The radio telescope was used to observe star-forming galaxies from the early universe

Mar 14, 2013 17:41 GMT  ·  By
Some of the farthest galaxies were seen with help from gravitational lensing
   Some of the farthest galaxies were seen with help from gravitational lensing

The Atacama Large Millimeter Array has just been inaugurated, but it's already being used to peek further into the universe than ever before. Just one day after its inauguration, astronomers have published a paper describing star formations in early galaxies, seen with ALMA.

Astronomers found that active periods of star formations happened much earlier than they thought, one billion years before previous estimates, just two billion years after the universe was created.

In those days, galaxies were much more packed together and contained a lot more material (gas and dust). As a result, stars were created faster and bigger than the stars of today.
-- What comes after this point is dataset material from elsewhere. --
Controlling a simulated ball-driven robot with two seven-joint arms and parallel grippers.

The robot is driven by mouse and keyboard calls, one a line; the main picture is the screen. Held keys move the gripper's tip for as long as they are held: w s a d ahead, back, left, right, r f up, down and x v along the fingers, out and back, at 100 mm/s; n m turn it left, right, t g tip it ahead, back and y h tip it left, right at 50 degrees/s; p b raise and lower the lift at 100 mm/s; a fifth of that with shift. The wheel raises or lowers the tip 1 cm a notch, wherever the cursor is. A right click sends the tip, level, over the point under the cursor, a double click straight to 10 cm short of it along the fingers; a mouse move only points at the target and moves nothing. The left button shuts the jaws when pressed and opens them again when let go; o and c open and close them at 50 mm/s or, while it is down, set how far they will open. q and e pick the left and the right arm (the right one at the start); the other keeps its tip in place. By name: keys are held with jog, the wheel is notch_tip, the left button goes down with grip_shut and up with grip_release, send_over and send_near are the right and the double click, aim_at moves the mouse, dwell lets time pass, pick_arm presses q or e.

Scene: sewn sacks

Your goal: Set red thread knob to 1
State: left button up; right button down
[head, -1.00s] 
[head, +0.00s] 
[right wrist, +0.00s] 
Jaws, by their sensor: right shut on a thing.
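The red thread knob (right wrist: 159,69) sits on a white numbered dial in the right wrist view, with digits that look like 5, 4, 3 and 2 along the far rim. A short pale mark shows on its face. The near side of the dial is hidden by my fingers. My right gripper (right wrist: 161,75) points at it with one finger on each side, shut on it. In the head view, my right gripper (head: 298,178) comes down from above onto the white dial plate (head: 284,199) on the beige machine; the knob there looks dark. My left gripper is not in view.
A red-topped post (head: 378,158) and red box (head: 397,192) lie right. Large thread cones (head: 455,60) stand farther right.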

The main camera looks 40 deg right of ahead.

These stars shun bright, but most of their light, in the ultraviolet and blue end of the visible spectrum, was absorbed by all the dust around them. But this heated up the dust making it glow in infrared.

Because of the huge distance this infrared light has traveled to reach us, due to redshift, it arrives as electromagnetic radiation in the radio spectrum, which is exactly what ALMA was designed to see.

This made it possible to spot several galaxies much further than any before, some of the galaxies observed are 12 billion years old.

Two of them are the most distant ever observed, the oldest dates to when the Universe was one billion years old, 12.77 billion years ago.

Not only were these distant galaxies seen, ALMA was also able to detect water molecules in them, indicating that water existed in the early universe, much earlier than ever seen before.

All of this was possible using just 16 of the 66 antennas that make up ALMA. At the inauguration, only 50 of them are operational. When ALMA is fully operational, it should be able to see galaxies from the very beginning of the universe, the very first galaxies and stars ever created.